GMAT probability overlap FAQs
What is the answer to the company profit probability question?
The least possible probability that both companies post a profit is 10%, and the greatest is 50%. With P(X) = 50% and P(Y) = 60%, the greatest overlap is min(50%, 60%) = 50% and the least overlap is max(0, 50% + 60% − 100%) = 10%.
Why is the greatest probability 50% and not 60%?
The overlap can never exceed the smaller of the two probabilities. Company X profits only 50% of the time, so even if every X-profit outcome also lands inside Company Y's 60%, the "both profit" probability cannot rise above 50%.
Why is the least probability 10% and not 0%?
The two probabilities add to 110%, more than a 100% sample space can hold without overlapping. The excess, 110% − 100% = 10%, is forced into the overlap, so the two events must share at least 10%.
What formula gives the minimum and maximum overlap?
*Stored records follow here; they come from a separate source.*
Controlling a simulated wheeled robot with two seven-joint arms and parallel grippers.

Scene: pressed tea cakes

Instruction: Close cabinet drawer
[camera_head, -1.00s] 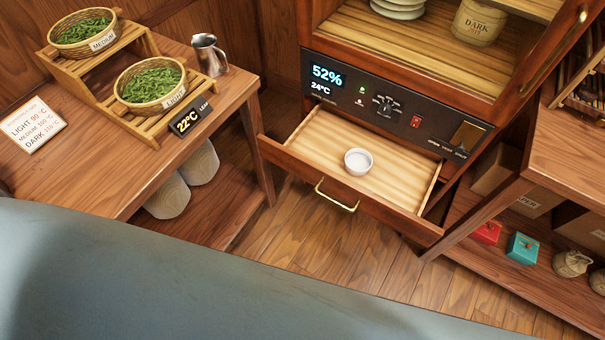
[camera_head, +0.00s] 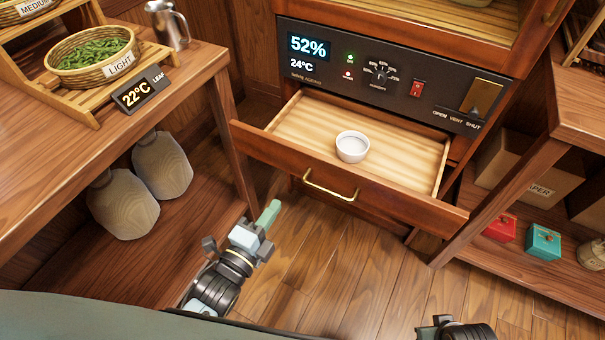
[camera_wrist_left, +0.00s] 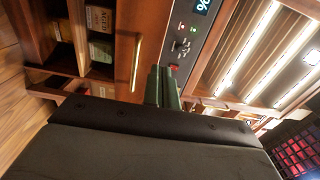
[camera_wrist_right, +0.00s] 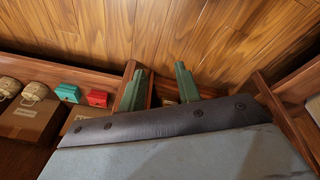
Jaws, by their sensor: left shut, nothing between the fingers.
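The cabinet drawer (camera_head: 410,203) is pulled out below the control panel, with its pale wooden inside showing. Its brass handle (camera_head: 330,187) is on the front board and also shows in the left wrist view (camera_wrist_left: 136,64). A small white bowl (camera_head: 352,147) sits in the drawer. My left gripper (camera_head: 269,214) is shut and empty, in front of and below the drawer's left part, apart from the handle in the head view. My right gripper (camera_wrist_right: 160,84) has its green fingers spread with nothing between them; in the head view only its wrist part shows at the bottom edge.
The cabinet's control panel (camera_head: 385,80) is above the drawer. A table (camera_head: 215,75) with a tea-leaf basket (camera_head: 75,66) stands left, with rounded containers on its lower shelf. A right shelf holds a red box (camera_head: 500,227) and a teal box (camera_head: 543,241). The floor before the drawer is clear.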

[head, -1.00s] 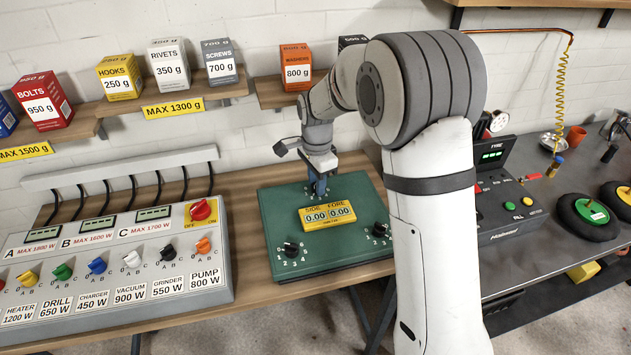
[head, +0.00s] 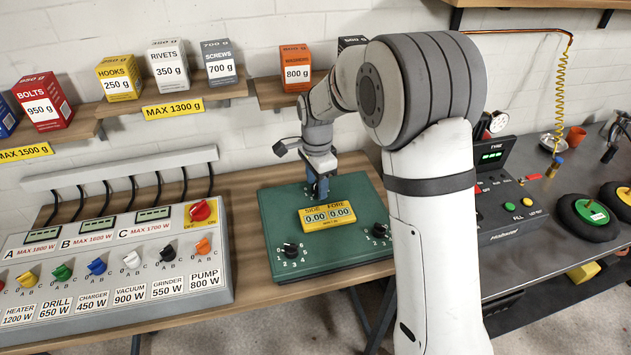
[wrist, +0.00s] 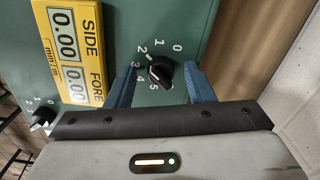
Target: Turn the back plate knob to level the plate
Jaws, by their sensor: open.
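The green plate (head: 277,235) lies on the wooden bench, with a yellow level display (head: 328,216) reading SIDE 0.00 and FORE 0.00. In the wrist view the black back knob (wrist: 161,72) sits between the blue fingers of my gripper (wrist: 160,67). The fingers are open, one on each side, with a gap showing around the knob. Its white mark points toward about 2 on its 0 to 5 scale. In the head view my gripper (head: 318,188) is at the plate's back edge and hides this knob. Two more black knobs, front left (head: 290,249) and right (head: 380,231), show on the plate.
A power panel (head: 130,275) with several coloured knobs and a red switch stands left of the plate. Boxes stand on shelves along the wall behind. A tyre inflator unit (head: 508,195) and wheels are on the right bench.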

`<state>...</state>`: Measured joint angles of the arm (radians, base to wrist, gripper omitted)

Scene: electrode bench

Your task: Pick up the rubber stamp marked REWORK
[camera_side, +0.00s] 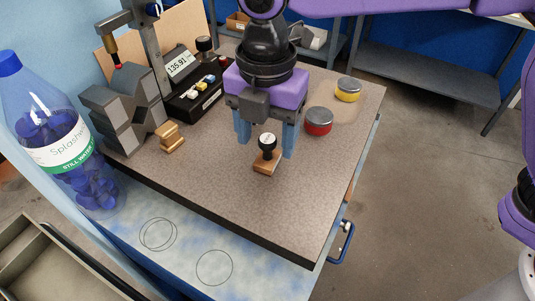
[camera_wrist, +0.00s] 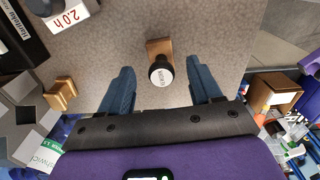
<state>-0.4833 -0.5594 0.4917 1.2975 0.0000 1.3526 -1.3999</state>
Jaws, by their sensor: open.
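A rubber stamp (camera_side: 265,166) with a wooden base and a round black knob stands upright on the speckled bench top (camera_side: 225,205). Its knob has a white label with small lettering that I cannot read surely. My gripper (camera_side: 267,147) is open, pointing down, with its blue fingers apart. In the wrist view the stamp (camera_wrist: 160,73) shows between the fingers of my gripper (camera_wrist: 160,68), with a gap on each side. Its wooden base extends past the fingertips. I see no finger touching it; the height of the fingertips relative to the knob is hard to judge.
A red tin (camera_side: 318,124) and a yellow tin (camera_side: 348,92) stand right of my gripper. Left are a small wooden piece (camera_side: 171,137), a grey notched block (camera_side: 125,112) and a black device (camera_side: 192,92) with a display. A water bottle (camera_side: 58,135) stands far left. The bench front is clear.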

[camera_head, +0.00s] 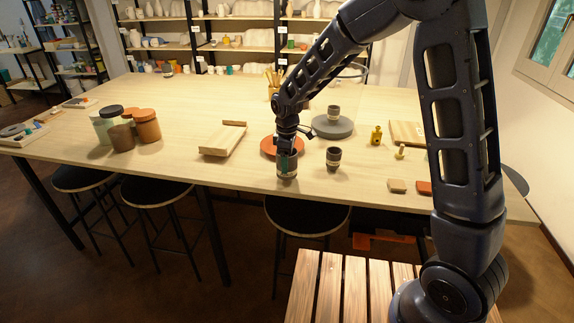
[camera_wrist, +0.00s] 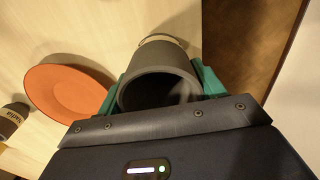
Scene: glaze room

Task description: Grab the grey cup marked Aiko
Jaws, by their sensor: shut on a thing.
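A dark grey cup with a pale band at its base (camera_head: 288,169) is at the front edge of the table. My gripper (camera_head: 287,156) is shut on it, with a green finger on either side. In the wrist view my gripper (camera_wrist: 163,88) holds the cup (camera_wrist: 162,58), and I look into its dark, empty-looking mouth. No name on the held cup is readable from here. I cannot tell whether its base touches the table. A second similar cup (camera_head: 333,158) stands just right of it. A third (camera_head: 333,112) stands on a grey wheel.
An orange-red plate (camera_head: 268,146) lies just behind the held cup, also seen in the wrist view (camera_wrist: 62,92). The grey round wheel (camera_head: 322,130) is farther back. A wooden board (camera_head: 222,140) and several jars (camera_head: 147,127) are left. Yellow and wooden small items (camera_head: 376,136) are right. Black stools (camera_head: 306,214) stand below the edge.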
For events A and B, the maximum joint probability is min(P(A), P(B)), and the minimum is max(0, P(A) + P(B) − 1). Both follow from inclusion–exclusion, P(A or B) = P(A) + P(B) − P(A and B), and the fact that no probability exceeds 1.
Is this a hard GMAT Focus probability question?
It is medium difficulty. The arithmetic is trivial, but it tests whether you know that without independence the joint probability is a range, and whether you can find that range's extremes with Venn diagram logic — exactly the reasoning GMAT Focus Quant rewards.